Nous savions. Nous n’avions plus besoin d’explications, plus besoin d’avertissements. La guerre, nous l’avions perdue. L’Algérie, nous l’avions perdue.
Tout nous le disait. Les regards fuyants, les rues qui se vidaient en silence, un voisin un jour, une boutique le lendemain, une porte qui se fermait à jamais. Nous étions encore là, mais nous n’existions déjà plus. Nous comptions les jours, nous égrenions les nuits, traversées d’insomnies où l’angoisse rampait comme un serpent. Il ne restait plus qu’à plier, empaqueter, choisir ce qui méritait d’être sauvé.
Des valises. Incongrues. Absurdes. Inconcevables. Pourquoi aurions-nous eu besoin d’elles ? Nous ne partions pas. Nous ne partirions jamais. Nous étions chez nous, croyions-nous. Une illusion, une chimère à laquelle nous nous étions accrochés trop longtemps, jusqu’à ce qu’elle nous glisse entre les doigts.

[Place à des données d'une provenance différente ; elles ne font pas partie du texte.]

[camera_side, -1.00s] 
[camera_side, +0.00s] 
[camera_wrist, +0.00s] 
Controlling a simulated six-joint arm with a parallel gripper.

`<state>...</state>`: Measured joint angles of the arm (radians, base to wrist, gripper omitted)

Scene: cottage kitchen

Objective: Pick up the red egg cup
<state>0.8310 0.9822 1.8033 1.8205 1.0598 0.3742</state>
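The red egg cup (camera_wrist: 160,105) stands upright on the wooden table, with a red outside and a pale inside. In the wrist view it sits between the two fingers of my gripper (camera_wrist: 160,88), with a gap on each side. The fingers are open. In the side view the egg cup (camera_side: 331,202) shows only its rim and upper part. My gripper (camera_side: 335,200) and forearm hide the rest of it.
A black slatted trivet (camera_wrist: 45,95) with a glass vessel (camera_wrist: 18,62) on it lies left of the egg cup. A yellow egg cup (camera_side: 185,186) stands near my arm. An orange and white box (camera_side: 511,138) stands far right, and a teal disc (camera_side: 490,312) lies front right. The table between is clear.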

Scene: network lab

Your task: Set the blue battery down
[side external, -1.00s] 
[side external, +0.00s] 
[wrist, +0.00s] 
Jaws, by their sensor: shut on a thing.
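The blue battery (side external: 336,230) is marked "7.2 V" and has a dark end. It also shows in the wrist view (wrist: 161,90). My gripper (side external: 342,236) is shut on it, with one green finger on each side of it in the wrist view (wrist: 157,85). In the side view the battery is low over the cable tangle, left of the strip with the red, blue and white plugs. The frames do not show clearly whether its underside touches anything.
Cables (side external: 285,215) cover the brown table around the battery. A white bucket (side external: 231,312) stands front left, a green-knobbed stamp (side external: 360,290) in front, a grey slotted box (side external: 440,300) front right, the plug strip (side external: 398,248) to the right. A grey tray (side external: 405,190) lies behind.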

Et pourtant, nous étions là, dans les magasins, à chercher où entasser une existence. Mais comment enfermer une maison, une rue, un ciel dans du cuir et du tissu ? Comment plier un rire, un parfum, une histoire entre deux fermetures Éclair ? Nous ne portions pas seulement des objets. Nous emportions des ruines.
Les maisons se fermaient, les magasins baissaient leur rideau, la liquidation était générale. D’autres ne laissaient rien derrière eux. Certains brûlaient ce qu’ils ne pouvaient emporter, meubles, souvenirs, lettres jaunies. Ne rien abandonner. Ne rien offrir aux autres. Les flammes léchaient le bois des buffets, s’attaquaient aux fauteuils, réduisaient en cendres des décennies de vie. C’était la fin du monde. Mon monde. Son éclatement aux quatre vents, dispersé jusqu’aux confins de l’Hexagone et bien au-delà.
L’armée Gaulliste était partout. Silhouettes droites, fusils en bandoulière, visages impassibles. Ils nous regardaient avec méfiance. Nous les regardions avec mépris. Que faisaient-ils là, sinon organiser le bradage de mon pays ? Ils n’étaient pas venus nous protéger. Ils surveillaient une ville qui n’était plus la nôtre, attendaient que nous cessions d’exister.
Le référendum approchait. Le couperet. La sentence. L’indépendance tomberait sur nous comme une porte qui claque, comme une gifle. Nous étions déjà jugés. On voulait croire encore, mais l’histoire n’a jamais eu pitié des illusions.
Tout autour de nous, la ville devenait cendre. Trop de sang. Trop de ruines. Trop de silences amers. Ce qui avait été une terre partagée n’était plus qu’un territoire brisé, un champ de fractures où nous n’avions plus notre place. Quand un fossé de sang se creuse, la réconciliation devient impossible.
Un matin, un geste insensé, un simulacre d’ordinaire. Je suis descendue rue d’Arzew. Une envie absurde, un réflexe insoutenable : commander une robe chez Marcelle Cohen, comme toujours. Comme si une coupe parfaite, un tissu bien taillé pouvaient raccommoder un monde qui se déchirait. Je reconnais la boutique avant même de la voir. Un automatisme. Un vestige. Mais aujourd’hui, quelque chose cloche. La vitrine est vide.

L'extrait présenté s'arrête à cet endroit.